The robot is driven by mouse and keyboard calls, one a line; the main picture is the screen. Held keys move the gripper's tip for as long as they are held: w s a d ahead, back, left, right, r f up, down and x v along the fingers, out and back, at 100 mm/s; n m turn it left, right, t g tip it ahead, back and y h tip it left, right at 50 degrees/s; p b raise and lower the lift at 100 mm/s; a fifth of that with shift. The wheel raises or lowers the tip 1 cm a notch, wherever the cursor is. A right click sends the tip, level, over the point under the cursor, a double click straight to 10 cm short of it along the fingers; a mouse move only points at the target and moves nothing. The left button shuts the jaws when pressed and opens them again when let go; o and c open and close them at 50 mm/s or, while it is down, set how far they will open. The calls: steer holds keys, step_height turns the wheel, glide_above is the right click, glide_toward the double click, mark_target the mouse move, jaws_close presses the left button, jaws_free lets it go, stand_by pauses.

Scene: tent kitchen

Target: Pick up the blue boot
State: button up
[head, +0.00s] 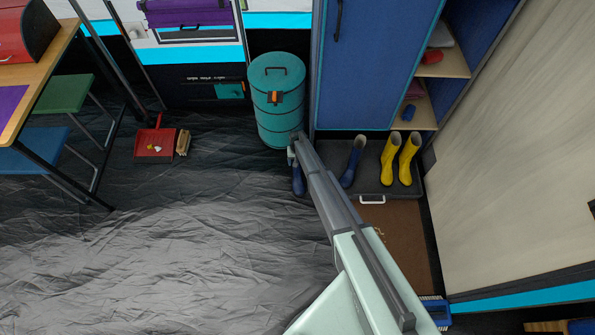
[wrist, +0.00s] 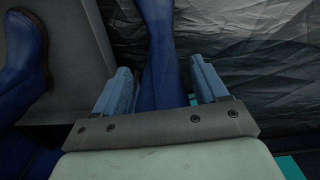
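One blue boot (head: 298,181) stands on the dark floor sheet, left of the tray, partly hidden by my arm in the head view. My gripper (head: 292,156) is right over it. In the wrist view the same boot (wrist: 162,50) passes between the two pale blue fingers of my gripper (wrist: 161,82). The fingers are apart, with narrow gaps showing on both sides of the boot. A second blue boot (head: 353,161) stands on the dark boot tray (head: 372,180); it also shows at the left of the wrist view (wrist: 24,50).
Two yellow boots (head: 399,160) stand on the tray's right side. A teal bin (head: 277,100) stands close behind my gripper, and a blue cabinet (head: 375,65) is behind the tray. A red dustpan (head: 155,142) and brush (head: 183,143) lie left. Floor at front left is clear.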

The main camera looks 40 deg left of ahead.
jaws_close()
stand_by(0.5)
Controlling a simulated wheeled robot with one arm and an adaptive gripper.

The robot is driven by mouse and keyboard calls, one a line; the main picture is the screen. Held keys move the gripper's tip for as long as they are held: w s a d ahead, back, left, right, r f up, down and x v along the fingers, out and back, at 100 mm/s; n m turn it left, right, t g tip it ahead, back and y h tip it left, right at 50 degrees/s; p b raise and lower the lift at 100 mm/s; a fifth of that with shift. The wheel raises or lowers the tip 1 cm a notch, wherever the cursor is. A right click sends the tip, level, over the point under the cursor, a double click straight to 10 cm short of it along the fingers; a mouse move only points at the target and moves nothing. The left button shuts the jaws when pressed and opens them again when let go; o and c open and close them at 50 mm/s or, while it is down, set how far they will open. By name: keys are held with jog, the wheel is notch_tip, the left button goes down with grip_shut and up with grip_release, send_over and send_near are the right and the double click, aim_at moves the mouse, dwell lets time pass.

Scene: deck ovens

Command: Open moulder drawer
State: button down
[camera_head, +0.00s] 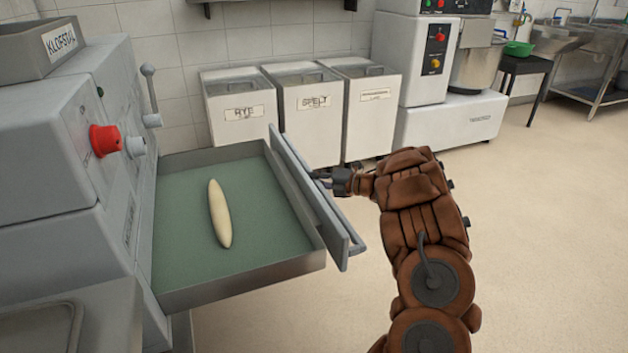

• WHAT TO PRODUCE
Search the data for the string "Scene" and copy each line where it appears.

• COMPLETED TASK
Scene: tent kitchen
Scene: deck ovens

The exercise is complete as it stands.